Postwar: A History of Europe Since 1945 by Tony Judt
Reviewed by Jon Duelfer
Men live not in markets but in communities.
Postwar is an awe-inspiring history of the European community rebuilt from the remnants of World War II. It plunges into the horrendous regimes of postwar dictators, perilous revolutions led by university students, and viscous wars that both tore down and gave birth to new nations. Though more than anything, Postwar follows a sentiment. It traces an emerging feeling of Europe, how it came to be, how it prospered, faltered, and what it will become in the 21st century.
Postwar is enormous in both size and scope. Fortunately, Tony Judt divides the boundless history of postwar Europe into digestible essays. This allows the reader to understand a complex sequence of events while being able to put down and come back to the book without losing context. Better yet, each essay is passionately written as if it were a story, placing you in the shoes of the historical figures that shaped modern Europe.
Judt’s direct prose and clarity tells a heartfelt story of Europe, welcoming to audiences of any background. Although he states in the introduction that he specifically avoids any overarching theory, you cannot help but see the picture he paints of Europe: a place of ideas. He portrays philosophy and politics as driving forces behind the changes across the continent. Each chapter sits roughly chronologically on the timeline between the end of World War II and today, yet Judt occasionally pulls in events that slightly overlap, allowing him to express a consistent theme–or themes–in each of the chapters.

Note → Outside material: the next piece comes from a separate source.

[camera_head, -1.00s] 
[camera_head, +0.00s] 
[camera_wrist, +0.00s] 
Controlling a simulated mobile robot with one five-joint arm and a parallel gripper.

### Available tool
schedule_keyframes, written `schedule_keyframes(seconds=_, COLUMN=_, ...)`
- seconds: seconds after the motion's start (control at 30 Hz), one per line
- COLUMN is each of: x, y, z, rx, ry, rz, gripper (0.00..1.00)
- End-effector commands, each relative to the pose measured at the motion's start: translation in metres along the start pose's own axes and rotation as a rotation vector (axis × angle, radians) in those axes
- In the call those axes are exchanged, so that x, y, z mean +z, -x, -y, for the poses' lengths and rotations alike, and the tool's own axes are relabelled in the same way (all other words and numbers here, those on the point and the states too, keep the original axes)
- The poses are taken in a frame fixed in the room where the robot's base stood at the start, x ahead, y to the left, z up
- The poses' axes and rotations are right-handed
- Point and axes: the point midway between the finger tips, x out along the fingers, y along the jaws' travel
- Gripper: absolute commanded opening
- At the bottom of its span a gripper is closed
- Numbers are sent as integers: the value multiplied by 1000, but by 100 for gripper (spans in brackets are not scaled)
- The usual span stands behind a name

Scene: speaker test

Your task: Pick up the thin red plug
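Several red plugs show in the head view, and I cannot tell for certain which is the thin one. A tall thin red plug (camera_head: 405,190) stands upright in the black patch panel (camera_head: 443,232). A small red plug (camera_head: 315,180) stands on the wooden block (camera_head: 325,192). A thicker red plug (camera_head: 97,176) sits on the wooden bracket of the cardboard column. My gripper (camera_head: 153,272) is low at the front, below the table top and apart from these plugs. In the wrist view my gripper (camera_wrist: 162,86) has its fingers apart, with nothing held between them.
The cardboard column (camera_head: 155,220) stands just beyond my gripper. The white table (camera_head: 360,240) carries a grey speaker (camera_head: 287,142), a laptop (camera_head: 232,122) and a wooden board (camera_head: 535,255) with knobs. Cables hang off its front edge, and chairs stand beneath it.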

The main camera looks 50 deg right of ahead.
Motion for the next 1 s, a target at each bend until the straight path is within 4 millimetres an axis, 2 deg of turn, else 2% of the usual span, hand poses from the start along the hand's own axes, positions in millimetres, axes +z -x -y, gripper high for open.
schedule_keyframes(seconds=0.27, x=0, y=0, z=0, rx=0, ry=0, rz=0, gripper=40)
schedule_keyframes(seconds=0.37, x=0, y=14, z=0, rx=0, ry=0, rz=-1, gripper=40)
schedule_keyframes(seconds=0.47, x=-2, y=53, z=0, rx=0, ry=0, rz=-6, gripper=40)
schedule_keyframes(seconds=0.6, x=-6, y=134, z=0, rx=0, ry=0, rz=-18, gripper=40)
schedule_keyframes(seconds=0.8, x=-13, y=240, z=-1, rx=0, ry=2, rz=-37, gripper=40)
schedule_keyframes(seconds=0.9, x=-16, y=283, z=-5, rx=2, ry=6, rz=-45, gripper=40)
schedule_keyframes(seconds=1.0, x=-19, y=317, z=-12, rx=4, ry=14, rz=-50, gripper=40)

The books opens with a pessimistic tone, detailing the misery of Postwar Europe. Not only are the average citizens struggling to get by with surging unemployment and food rations, Judt empirically show that many were actually worse off than they were during the war. At the same time, the leaders of broken nations are stagnant. The same politicians that led their people to commit horrid crimes against humanity were placed back into office by the victors of the war, because – in their eyes – there were simply no other capable statesmen. Judges that once presided in court for the will of the Nazi party took up their old jobs for the new Liberal Democratic parties, and were often in charge of persecuting their former coworkers. Judt foreshadows that this transition will bring a new wave of horrors, disguised in a shroud of Liberal Democracy, as the powers of the old order hadn’t really been overthrown, merely shifted and shuffled around. The harbingers of Fascism became zealots of the new world order, and wielded power in the construction of the new states of Europe.

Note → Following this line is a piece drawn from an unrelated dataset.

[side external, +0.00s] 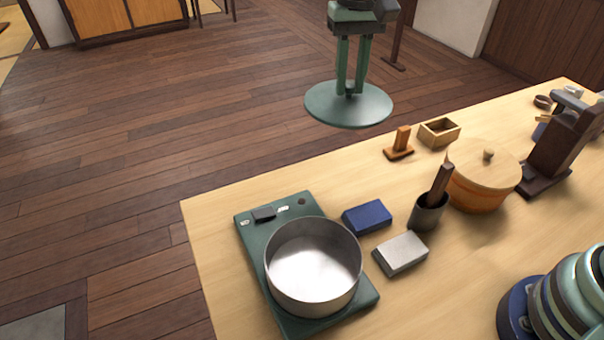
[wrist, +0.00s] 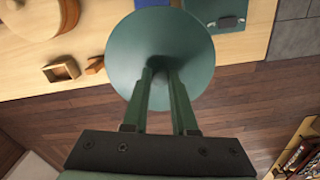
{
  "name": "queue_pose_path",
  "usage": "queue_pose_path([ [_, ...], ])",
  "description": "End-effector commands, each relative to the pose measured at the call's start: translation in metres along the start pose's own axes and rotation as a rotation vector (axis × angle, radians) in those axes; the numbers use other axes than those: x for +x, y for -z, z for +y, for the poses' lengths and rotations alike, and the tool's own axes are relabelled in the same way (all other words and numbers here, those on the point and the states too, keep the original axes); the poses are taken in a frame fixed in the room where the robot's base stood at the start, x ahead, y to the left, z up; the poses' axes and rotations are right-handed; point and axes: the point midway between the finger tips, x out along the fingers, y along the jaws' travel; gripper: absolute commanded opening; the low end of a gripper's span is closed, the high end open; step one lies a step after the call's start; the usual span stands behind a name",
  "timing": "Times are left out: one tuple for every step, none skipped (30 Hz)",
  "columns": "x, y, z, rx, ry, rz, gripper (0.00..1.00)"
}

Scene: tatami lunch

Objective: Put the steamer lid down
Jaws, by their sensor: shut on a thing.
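The steamer lid (side external: 330,109) is a flat, round, grey-green disc. My gripper (side external: 350,88) points down and is shut on its small central knob, which the fingertips mostly hide. The lid hangs roughly level in the air, left of the small wooden items in the side external view. In the wrist view the lid (wrist: 160,40) fills the upper middle, under my fingers (wrist: 161,72). An open, empty-looking metal pot (side external: 313,267) stands on a green burner (side external: 345,313) at the table's near left; I cannot tell whether it is the steamer.
On the wooden table (side external: 220,215) are a blue block (side external: 367,217), a grey block (side external: 400,254), a dark cup (side external: 428,213), an orange pot (side external: 475,195), an open wooden box (side external: 439,132) and a small wooden stand (side external: 399,145). Bare tabletop lies between the burner and the stand.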

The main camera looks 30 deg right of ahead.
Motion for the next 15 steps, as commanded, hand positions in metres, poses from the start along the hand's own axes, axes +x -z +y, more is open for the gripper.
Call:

Although the second World War was the culmination of Fascism, Judt demonstrates that its building blocks never left Europe. He reveals that through the remnants of the war, benevolent and skillful politicians hijacked governments across Europe: Tito’s Czechoslovakia, Milosevic’s Yugoslavia and Stalin’s USSR. From crumbling governments to polarized populaces, dictators were able to gain the praise of a sufficient amount of the population – as well as the army – in order to secure a hold on fragile institutions. Judt details these events spectacularly, diving into the backgrounds of each country to understand how their leaders came into power.
The fact that Judt focuses so heavily on the events of individual actors is one of the only drawbacks that can be found in this masterpiece. He portrays the country as being led by dictators, wielding great power to push their agendas. This may very well be the case, but more of a focus on the populace and the institutions that executed their agendas would have helped the reader contextualize how seemingly absurd events could have taken place by comparing them with our current political system. This may, however, lean too much towards political philosophy, which Judt clearly states he attempted to avoid.

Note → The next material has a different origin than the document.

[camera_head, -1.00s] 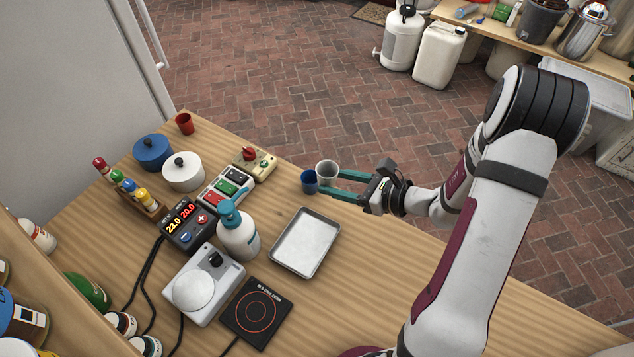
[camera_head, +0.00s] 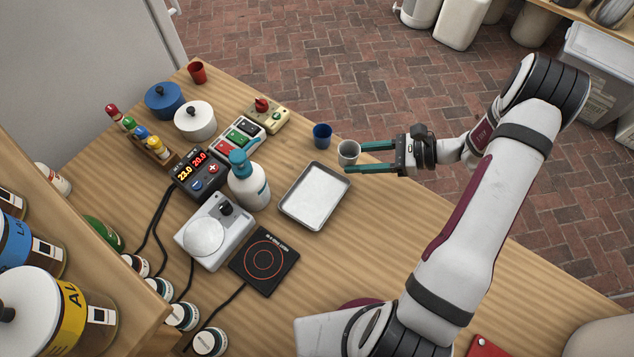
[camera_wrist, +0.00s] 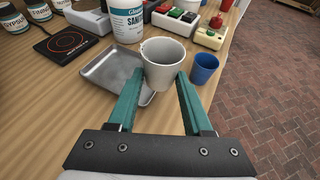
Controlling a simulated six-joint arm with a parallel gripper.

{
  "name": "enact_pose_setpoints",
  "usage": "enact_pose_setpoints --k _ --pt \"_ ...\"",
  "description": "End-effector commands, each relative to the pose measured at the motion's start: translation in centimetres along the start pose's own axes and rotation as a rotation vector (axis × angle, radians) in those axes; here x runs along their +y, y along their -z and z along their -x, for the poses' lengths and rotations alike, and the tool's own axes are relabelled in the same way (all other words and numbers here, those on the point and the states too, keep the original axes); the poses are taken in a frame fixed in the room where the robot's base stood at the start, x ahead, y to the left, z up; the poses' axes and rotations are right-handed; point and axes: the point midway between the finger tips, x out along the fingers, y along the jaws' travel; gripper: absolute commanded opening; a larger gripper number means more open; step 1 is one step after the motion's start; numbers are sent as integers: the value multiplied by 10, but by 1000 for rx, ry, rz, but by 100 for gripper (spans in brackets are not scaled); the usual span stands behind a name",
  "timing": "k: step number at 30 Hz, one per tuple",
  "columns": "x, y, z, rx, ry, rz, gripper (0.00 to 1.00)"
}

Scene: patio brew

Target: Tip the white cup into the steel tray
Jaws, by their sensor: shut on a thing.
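The white cup (camera_head: 348,153) is held upright between the teal fingers of my gripper (camera_head: 362,158), beyond the far right corner of the steel tray. In the wrist view the cup (camera_wrist: 162,62) sits between the fingertips (camera_wrist: 160,82) and covers part of the tray's edge. I cannot tell what is inside it. The steel tray (camera_head: 290,207) lies flat on the table and looks empty; it also shows in the wrist view (camera_wrist: 98,77).
A blue cup (camera_head: 322,135) stands just left of the white cup. A pump bottle (camera_head: 248,188) stands left of the tray. A black hot plate (camera_head: 264,263) and a white stirrer-like device (camera_head: 213,232) lie nearer. The table right of the tray is clear.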

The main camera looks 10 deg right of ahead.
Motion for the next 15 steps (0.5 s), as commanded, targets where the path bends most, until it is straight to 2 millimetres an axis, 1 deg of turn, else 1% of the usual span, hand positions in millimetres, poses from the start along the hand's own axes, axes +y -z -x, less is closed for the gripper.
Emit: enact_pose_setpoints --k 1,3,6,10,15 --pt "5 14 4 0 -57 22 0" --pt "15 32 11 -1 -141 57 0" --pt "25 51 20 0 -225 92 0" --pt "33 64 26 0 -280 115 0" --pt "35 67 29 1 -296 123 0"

European regionalism is handled very delicately. Judt painstakingly attempts to convey regional identity and the parts they play in international politics. As an example, he is acutely aware of Catalan and Basque identities as independent from the Spanish nation, and efficiently separates events that pertain to, or are driven by, these regional identities from events related to an overarching Spanish authority. It is a very difficult task to analyze international events while dedicating so much effort to understanding how cultural identity may alter the lens through which we view history.
Postwar is a behemoth. Although it took me close to six months to read the book in its entirety, from taking breaks between each essay, I loved every moment of reading it. Judt writes so clearly and passionately, and writes the history of Postwar Europe in such a compelling tale, that you will find your time decidedly well-invested. For anybody interested in modern Europe and how recent history has shaped its identity and that of its inhabitants, this remarkable book should soar to the top of your reading list.